My last post, “Barriers to Innovation”, began with a question. Is innovation inevitable? By the end of the post, that question had changed. Is innovation inevitable for your organization? Tom Cagley left a comment suggesting another change:
Think about changing the question again. “Is innovation inevitable?” might be better stated as “Is change inevitable?” The answer to the latter question is yes but no to the former. Change and innovation do not have the same thing.
Tom’s comment was, of course, right on the money. Change is inevitable and while all innovation is change, not all change is innovation. Scott Berkun’s definition of innovation is still my favorite:
If you must use the word, here is the best definition: Innovation is significant positive change. It’s a result. It’s an outcome. It’s something you work towards achieving on a project. If you are successful at solving important problems, peers you respect will call your work innovative and you an innovator. Let them choose the word.
Change, however, is not guaranteed to be either significant or positive. It will, however, be. It may be unwanted, it may be denied, but it not will be avoided. Organizations, like organisms, demonstrate their fitness for purpose via adapting to change. Organizations, like organisms, die when their ecosystems change around them and they fail to follow suit. Research in Motion, who quickly went from leader to laggard in the mobile communication space provides a graphic example of this.
Back in March, I noted that I find myself increasingly drawn to exploring the fractal nature of systems, both software and social, and their ecosystems. Understanding the social systems that make up the ecosystem of a software system is, in my opinion, key to getting and keeping the best possible fitness for purpose. Technology cannot help an organization when its structure and processes are working at cross purposes. Chasing these fractals to their logical end, we move from within the bounds of the organization out into its ecosystem. This is the level that Tom Graves refers to as the whole-enterprise, the “bold endeavour”.
This chasing of the fractals to form a mental model of the environment in which you’re operating is also known as situational awareness. Situational awareness is critical to effective sense-making which is critical to effective decision-making. Just as a body of troops with poor situational awareness risks walking into an ambush, an organization with poor situational awareness risks similarly unpleasant surprises (at least figuratively).
To be effective, the sense-making/decision-making process should be a ongoing process. Likewise, it is a process that should span the levels of concern, tactical through strategic, that make up the whole-enterprise architecture. To be effective, the process should yield action, adapting the organization to the changing context, not just insights into the divergence between the organization and its ecosystem. To be effective, you need to be intentional or lucky (and you can only control one of these).
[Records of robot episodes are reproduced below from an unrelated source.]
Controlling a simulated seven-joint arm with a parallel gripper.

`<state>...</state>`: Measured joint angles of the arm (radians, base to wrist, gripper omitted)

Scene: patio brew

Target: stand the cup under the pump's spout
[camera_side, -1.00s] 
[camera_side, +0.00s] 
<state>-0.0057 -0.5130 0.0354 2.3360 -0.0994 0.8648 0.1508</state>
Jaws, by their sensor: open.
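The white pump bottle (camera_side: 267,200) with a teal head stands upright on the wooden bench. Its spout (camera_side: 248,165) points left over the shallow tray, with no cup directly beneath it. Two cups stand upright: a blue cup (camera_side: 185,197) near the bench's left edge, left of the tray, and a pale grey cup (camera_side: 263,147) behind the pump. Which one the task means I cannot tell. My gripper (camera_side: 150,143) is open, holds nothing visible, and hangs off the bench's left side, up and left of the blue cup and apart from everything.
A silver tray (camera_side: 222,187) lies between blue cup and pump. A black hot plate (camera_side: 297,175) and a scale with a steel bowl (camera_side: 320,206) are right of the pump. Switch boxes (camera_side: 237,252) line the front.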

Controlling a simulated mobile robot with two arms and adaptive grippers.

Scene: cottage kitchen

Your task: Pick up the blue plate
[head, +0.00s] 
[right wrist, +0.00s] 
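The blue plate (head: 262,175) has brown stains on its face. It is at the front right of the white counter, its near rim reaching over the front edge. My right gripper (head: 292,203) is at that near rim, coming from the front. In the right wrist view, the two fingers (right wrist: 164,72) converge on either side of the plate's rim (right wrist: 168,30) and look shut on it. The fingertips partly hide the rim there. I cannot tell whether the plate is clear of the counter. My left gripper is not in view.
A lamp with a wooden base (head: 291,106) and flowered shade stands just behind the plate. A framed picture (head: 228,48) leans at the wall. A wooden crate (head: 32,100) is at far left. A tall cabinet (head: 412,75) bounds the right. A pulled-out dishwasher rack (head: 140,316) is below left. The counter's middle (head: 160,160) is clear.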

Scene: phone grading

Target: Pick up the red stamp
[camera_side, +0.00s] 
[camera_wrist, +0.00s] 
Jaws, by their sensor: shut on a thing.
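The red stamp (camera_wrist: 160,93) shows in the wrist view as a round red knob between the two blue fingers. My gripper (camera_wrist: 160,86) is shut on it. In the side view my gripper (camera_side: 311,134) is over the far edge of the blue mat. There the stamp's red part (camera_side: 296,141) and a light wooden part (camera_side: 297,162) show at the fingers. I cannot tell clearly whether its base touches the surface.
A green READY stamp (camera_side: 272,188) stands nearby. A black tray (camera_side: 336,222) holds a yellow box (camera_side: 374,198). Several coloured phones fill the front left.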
My views regarding this are based on my own experience and what I’ve synthesized over the years from a variety of sources. I was pleased to get some affirmation recently while attending an event where Professor Edward Hess of the University of Virginia’s Darden Graduate School of Business discussed his book, Learn or Die: Using Science to Build a Leading-Edge Learning Organization. His premise was effective learning, something that humans can be really bad at, is key to organizational effectiveness. This view obviously resonates with me (which carries a hint of irony given that he talks about confirmation bias as something that inhibits effective learning – you’ll have to trust me that that’s not the case here).
Because of time constraints, Professor Hess’ talk did not go into the same depth as his book (which I’ve since read and will be referring to in upcoming posts), but some of the key points relevant here were:
- a learning culture is useful regardless of whether the goal is efficiency or innovation
- a learning culture is created intentionally
- candor, facing the “brutal facts” is essential to a learning culture
- permission to fail and psychological safety does not equate to lack of standards/control, a learning culture takes risk tolerance into account
His most important point is that while it is in our nature to be “suboptimal learners” who let ego and fear get in our way, we can learn to be better learners, both individually and as a group. Diversity, by virtue of bringing multiple mental models to the table, can diminish cognitive blindness (Gooch’s Paradox – “things not only have to be seen to be believed, but also believed to be seen”). By understanding that we are not rational thinkers, we can take measures to avoid the pitfalls of fast thinking.
In a changing world, sitting still can be deadly. Motion, however, provides little benefit if it’s not purposeful and intelligent. A cohesive whole-enterprise with a culture of intentional, effective sense-making and decision-making (learning) is well placed to make better moves in a dynamic world.